News Display: NYC Subway Opens, Wednesday, 10/27

Wednesday, 10/27


The Everett Cafe features thematic news displays on a wide range of educational topics, in addition to daily postings of headlines from around the world. News posters are becoming a popular teaching aid; you may ask the library staff for any you'd like to keep, or -- first come, first serve -- just help yourself to the poster collection near the first floor services desk and enhance your classroom today!
  • NYC Subway Opens, Wednesday, 10/27
  • On October 27, 1904, the first IRT (Interborough Rapid Transit) subway line opened, close to thirty-five years after the opening of the first elevated line in New York City. The street was torn up to dig the tunnel below, and then rebuilt above -- much like the current project to build the Second Avenue Subway line. The IRT was privately owned and the line ran between City Hall and 145th Street at Broadway (today the “A” Division for lines 1 through 7). It proved a good solution to street congestion, as it aided development of outlying areas. Until 1948 the cost of a ride was five cents. Tokens were issued in 1953, and Metro cards were introduced in 1994. Come see stories that explain the history of the NYC subway, one of the world’s largest underground mass transportation systems. For more extensive information see NYC Subway which features historical and technical information about the New York City subway system, including images, maps, and museum collections. IRT: The First Subway has a souvenir program, articles, reports, papers, and much more information.
  • The Great Chicago Fire, Friday, 10/8
  • Remembered as one of the worst United States calamities of the 19th century, the Great Chicago Fire began around 9pm on October 8, 1871. It left 300 people dead and 100,000 homeless and caused $200 million in property damage. Blazing for two days, it leveled the business district and spread over four miles. Wooden houses, commercial and industrial estates, and private mansions were all consumed, as the fire department desperately tried to rescue people and control the flames. Although the exact cause and origin of the fire is still unknown to this day, Bessie, the cow, was blamed for kicking over the lantern in Patrick and Catherine O’Leary’s barn. Chicago was determined to fight ruin and rebuild itself; rebuild it did, and the city quickly regained her place as the "Queen of the Midwest." The population, like commercial activity soared, bringing economic prosperity to the land. Through historical newspapers, we appreciate the effect of the disaster and how it led to remarkable urban re-development, including the rebuilding of schools and libraries. For additional information be sure to see The Great Chicago Fire: The Web of Memory, provided by the Chicago Historical Society and Northwestern University; the site contains essays, photo galleries, and library resource collections for each subsection.

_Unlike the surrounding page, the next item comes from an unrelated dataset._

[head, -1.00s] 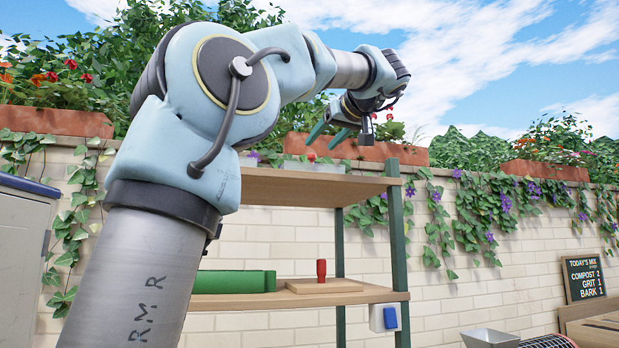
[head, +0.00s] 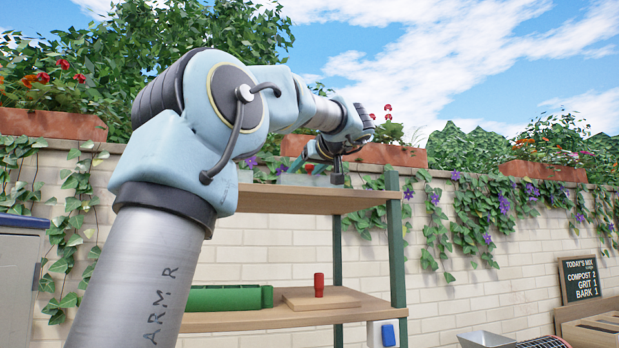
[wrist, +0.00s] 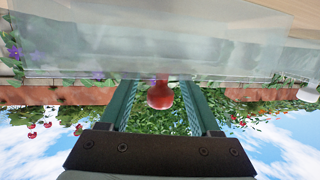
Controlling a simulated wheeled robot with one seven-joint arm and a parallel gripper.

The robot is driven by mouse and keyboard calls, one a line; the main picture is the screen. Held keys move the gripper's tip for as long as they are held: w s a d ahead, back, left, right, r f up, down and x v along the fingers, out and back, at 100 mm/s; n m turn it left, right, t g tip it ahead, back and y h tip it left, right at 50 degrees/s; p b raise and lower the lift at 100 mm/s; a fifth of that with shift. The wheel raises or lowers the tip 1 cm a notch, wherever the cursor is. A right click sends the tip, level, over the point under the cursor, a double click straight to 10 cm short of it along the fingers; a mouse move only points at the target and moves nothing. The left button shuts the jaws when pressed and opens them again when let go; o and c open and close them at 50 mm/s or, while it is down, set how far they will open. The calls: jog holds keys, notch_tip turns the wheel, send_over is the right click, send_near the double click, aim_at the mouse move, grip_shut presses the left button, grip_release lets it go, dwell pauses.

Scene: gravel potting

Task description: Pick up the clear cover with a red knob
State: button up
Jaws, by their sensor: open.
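The clear cover (wrist: 150,45) fills the upper part of the wrist view as a see-through pane. Its red knob (wrist: 159,94) shows between the two green fingers of my gripper (wrist: 160,88), which is open, with a finger on each side. In the head view my gripper (head: 300,163) is low over the top shelf (head: 300,194). The cover stands on that shelf, partly hidden behind the gripper, and its knob is hard to make out there.
A pale knob (wrist: 308,92) shows at the right of the wrist view. On the lower shelf are a green tray (head: 228,298) and a wooden board (head: 345,299) with a red peg (head: 319,285). A green post (head: 397,250) bounds the shelf's right side.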

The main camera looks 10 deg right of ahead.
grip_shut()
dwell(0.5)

  • Columbus Lands in the Bahamas, Tuesday, 10/12
  • Columbus Day is observed this year on Monday, October 11, and in recognition we post headlines relating to his landing on the Bahamian island of Guanahani in 1492. Having set off ten weeks earlier from Palos, Spain, ninety crew members from Christopher Columbus' three-ship fleet landed onto the island -- charting a course for the discovery of the New World, specifically the Americas. Columbus Day became a federal holiday in 1934 and is celebrated on the second Monday in October. Join us as we highlight stories about Christopher Columbus and his travels, and ponder his place, often debated, in the social studies curriculum.
  • Alaska Day, Monday, 10/18
  • Considered an economic liability by the Russians, Alaska was purchased for two cents an acre, or $7.2 million by the United States in 1867. The beautiful, open land covering 586,412 square miles at the top of the North American continent was formally transferred on October 18th, with the raising of the United States flag at Sitka. Alaska Day, a time to honor the transfer, is remembered on October 18th while Seward's Day, March 30, commemorates the signing of the treaty by which the United States bought Alaska from Russia. Further information about the historical documents relating the purchase of Alaska, including the canceled check and treaty can be found at Our Documents.